Stated problem
Search the material for the string "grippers", then return every line where it is found.

Manipulation episode records
## begin
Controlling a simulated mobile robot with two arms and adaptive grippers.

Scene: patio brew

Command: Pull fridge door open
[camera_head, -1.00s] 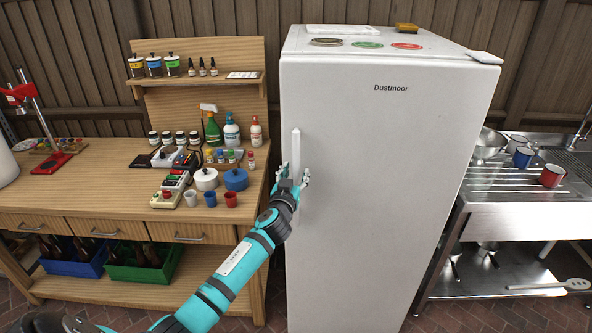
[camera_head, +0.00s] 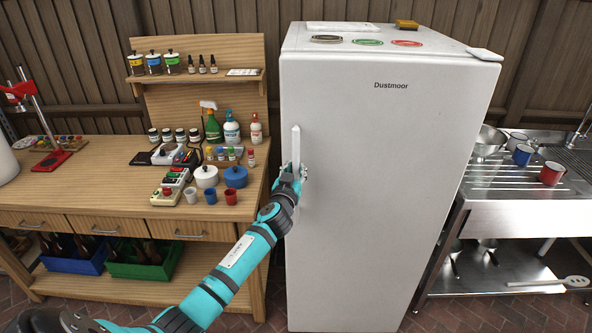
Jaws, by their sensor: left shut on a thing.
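The white fridge (camera_head: 390,180) stands upright in the middle of the head view, with the name "Dustmoor" on its door. The door is shut. Its vertical white handle (camera_head: 296,146) is near the door's left edge. My left gripper (camera_head: 297,170) is shut on the lower part of the handle; its fingers and wrist hide that part. My left arm reaches in from the lower left. My right gripper is not in view.
A wooden workbench (camera_head: 100,210) with pots, bottles and cups stands to the left of the fridge. A steel sink unit (camera_head: 510,216) with mugs stands to the right. Flat discs and a yellow block (camera_head: 406,24) lie on the fridge top. Brick floor shows in front.

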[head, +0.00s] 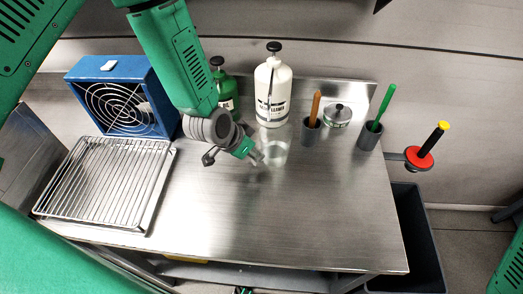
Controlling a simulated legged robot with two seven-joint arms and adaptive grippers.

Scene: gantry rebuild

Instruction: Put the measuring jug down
## end
The solution
Controlling a simulated mobile robot with two arms and adaptive grippers.
Controlling a simulated legged robot with two seven-joint arms and adaptive grippers.

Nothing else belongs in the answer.